Helicopter drops water on flames from the Woolsey Fire
This was the disaster scene just days ago as a Los Angeles County Fire Department helicopter drops water on flames from the Woolsey Fire. Now these same areas face rain-driven mudslides. Courtesy of the department.

A bout of overnight rain will have the potential to unleash rockslides, mudslides and minor debris flows in areas recently stricken by wildfires, National Weather Service forecasters said.

The NWS said there’s a chance of rain this evening, a virtual certainty of it after midnight amid southwest winds of around 15 miles per hour and a 50 percent chance on Thanksgiving morning, followed by a partly cloudy afternoon.

The rain could make the traditional Thanksgiving-eve traffic nightmare an even greater challenge for Southern California drivers. Officials warned motorists to be especially careful on rain-slicked highways as traffic crawls.

Between seven-tenths of an inch and an inch-and-a-quarter of rain are expected to fall on coastal slopes and in the foothills, which could trigger slides over areas denuded by the Woolsey Fire in L.A. and Ventura counties and the Hill fire in Ventura County, forecasters said. Highway 1 and Santa Monica Mountain canyon roads are particularly vulnerable, they said.

Authorities reminded Southlanders in burn areas of flood safety preparations that should be made before the rain starts.

The Woolsey Fire unified command warned that mud and debris flows “are a very realistic threat to the communities affected by the Hill and Woolsey fires. Due to an increased probability of mud and debris flows in these fire areas, it is important to plan and prepare. Evacuation orders should not be taken lightly, and are ordered because there is a threat to life and property.”

Some fire-damaged areas remain unsafe, the electrical system is “extremely damaged,” and road crews are working to clear rocks as emergency personnel prepare for the impending storm, Department of Public Works Director Mark Pestrella told the Los Angeles County Board of Supervisors.

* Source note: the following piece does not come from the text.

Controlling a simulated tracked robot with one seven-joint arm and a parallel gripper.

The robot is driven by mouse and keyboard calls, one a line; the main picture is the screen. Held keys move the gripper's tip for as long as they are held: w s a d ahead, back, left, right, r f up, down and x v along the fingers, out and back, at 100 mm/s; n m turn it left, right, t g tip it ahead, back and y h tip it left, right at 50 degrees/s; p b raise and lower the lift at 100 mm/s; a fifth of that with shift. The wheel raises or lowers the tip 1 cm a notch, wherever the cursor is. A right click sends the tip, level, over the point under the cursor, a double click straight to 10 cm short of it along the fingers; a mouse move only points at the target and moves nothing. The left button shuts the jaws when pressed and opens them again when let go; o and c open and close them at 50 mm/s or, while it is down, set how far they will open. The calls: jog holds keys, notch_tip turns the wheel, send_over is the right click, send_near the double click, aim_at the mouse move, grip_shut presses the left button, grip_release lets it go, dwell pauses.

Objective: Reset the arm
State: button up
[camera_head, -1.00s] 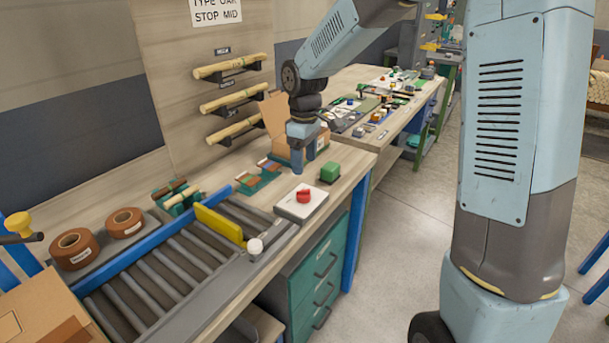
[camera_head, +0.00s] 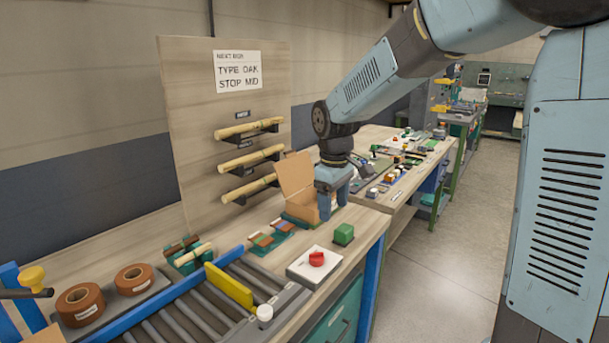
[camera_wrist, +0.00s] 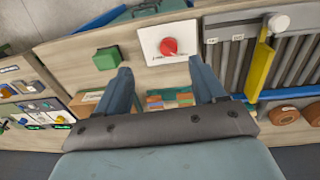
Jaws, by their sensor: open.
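My arm reaches from the right in the head view, with my gripper (camera_head: 332,197) pointing down over the bench, beside an open cardboard box (camera_head: 297,187). In the wrist view my gripper (camera_wrist: 164,84) shows two blue fingers spread wide with nothing between them but the bench further off. Beyond the fingertips are a red knob on a white plate (camera_wrist: 152,37) and a green block (camera_wrist: 107,57). Whether the gripper touches the box cannot be told.
A roller conveyor (camera_head: 190,315) with a yellow stop bar (camera_head: 229,286) lies at front left. Tape rolls (camera_head: 80,304) sit beside it. Dowels rest on a wall board (camera_head: 170,90) with a sign. A second bench (camera_head: 375,137) stands behind. Floor (camera_head: 465,240) at right is clear.

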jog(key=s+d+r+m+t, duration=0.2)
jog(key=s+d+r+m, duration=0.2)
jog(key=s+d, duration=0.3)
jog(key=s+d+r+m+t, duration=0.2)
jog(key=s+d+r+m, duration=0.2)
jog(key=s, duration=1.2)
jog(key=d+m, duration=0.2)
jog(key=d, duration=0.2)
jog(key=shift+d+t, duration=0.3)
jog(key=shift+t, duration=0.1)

“We’re going to have rock fall, we’re going to have roads closed,” Pestrella said. “The roads will not be safe to travel beginning Wednesday evening.”

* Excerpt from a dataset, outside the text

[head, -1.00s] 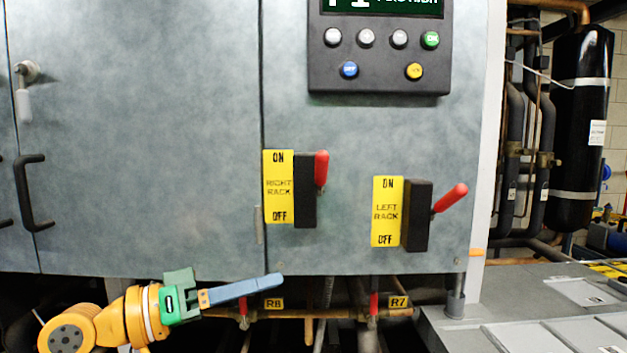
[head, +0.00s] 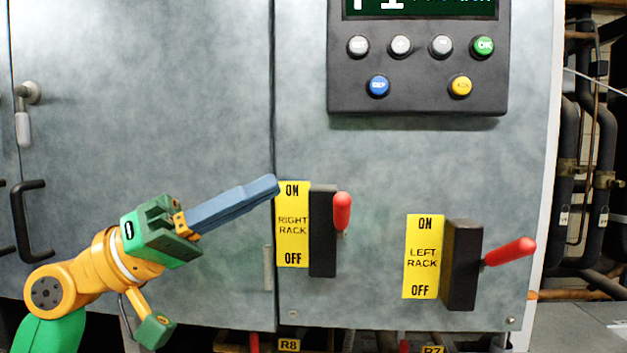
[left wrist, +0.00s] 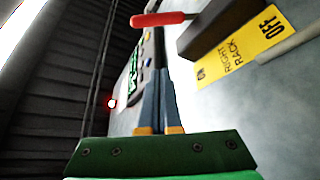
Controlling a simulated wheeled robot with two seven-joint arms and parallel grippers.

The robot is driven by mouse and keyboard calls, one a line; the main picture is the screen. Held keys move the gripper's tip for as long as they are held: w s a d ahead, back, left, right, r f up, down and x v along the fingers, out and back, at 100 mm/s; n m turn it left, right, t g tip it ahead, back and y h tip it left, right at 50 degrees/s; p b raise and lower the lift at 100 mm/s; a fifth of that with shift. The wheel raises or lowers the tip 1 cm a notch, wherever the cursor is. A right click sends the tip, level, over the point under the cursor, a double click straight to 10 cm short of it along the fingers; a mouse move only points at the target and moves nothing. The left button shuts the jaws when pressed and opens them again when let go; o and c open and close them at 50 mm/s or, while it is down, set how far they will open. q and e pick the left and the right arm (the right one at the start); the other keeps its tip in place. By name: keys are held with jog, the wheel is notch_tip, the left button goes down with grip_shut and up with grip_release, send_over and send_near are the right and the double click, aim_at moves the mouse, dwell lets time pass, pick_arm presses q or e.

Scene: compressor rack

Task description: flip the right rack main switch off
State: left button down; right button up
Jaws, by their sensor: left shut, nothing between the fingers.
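The right rack main switch is a black box (head: 322,232) with a red lever (head: 342,212) on its right side. The lever stands up, near the ON end of the yellow RIGHT RACK label (head: 293,225). My left gripper (head: 272,186) is shut and empty, its blue fingertips at the label's upper left corner in the head view. In the left wrist view, the shut fingers (left wrist: 158,75) point toward the red lever (left wrist: 163,19), which lies across the view beyond the tips. The switch box (left wrist: 213,25) is beside it. I cannot tell whether anything touches. My right gripper is not in view.
The left rack switch (head: 462,265), with its red lever (head: 510,251) sticking out to the right, is beside the right rack switch. A control panel with buttons (head: 418,85) is above. A black door handle (head: 32,220) is at left.

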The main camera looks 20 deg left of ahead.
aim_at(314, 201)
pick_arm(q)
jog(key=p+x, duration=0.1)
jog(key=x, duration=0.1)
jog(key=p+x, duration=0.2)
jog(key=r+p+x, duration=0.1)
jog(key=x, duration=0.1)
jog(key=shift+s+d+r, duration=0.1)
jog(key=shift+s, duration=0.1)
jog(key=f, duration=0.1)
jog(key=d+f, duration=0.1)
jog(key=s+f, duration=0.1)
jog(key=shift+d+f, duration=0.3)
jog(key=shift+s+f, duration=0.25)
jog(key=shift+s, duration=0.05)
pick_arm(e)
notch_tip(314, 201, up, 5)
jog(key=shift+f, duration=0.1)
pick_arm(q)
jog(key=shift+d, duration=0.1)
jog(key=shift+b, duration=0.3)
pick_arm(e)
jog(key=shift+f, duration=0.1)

Pestrella said he expected Pacific Coast Highway would be closed at some point.

Up-to-date information on road closures can be found at www.lacounty.gov/woolseyfire/rain-after-fire-resources.

The NWS said there is a 30 percent probability that the upcoming rainfall will be sufficient to trigger debris flows in the Woolsey Fire and Hill Fire areas.

Burn area residents concerned about mudflow can pick up empty sandbags at their local fire stations, and can visit www.lacounty.gov/larain for storm season emergency resources, including Los Angeles County’s “Homeowners Guide to Flood, Debris and Erosion Control.” The sandbags should be used to divert potential flows, not dam them.

The NWS forecast mostly clouds in L.A. County Wednesday and highs of 56 on Mount Wilson; 62 in Lancaster; 64 in Palmdale; 65 in Saugus and Avalon; 67 at LAX and in Burbank; 68 in Pasadena and San Gabriel; 69 in Woodland Hills, Long Beach and Downtown L.A.

Partly cloudy skies were forecast in Orange County, along with highs of 54 on Santiago Peak; 62 on Ortega Highway at 2,600 feet; 66 in Laguna Beach and San Clemente; 67 in Fremont Canyon; 69 in Yorba Linda; 70 in Trabuco Canyon; 71 in Anaheim and Fullerton; 72 in Irvine and Mission Viejo.

Thanksgiving Day temperatures will be marginally lower in L.A. County and up to 9 degrees lower in Orange County.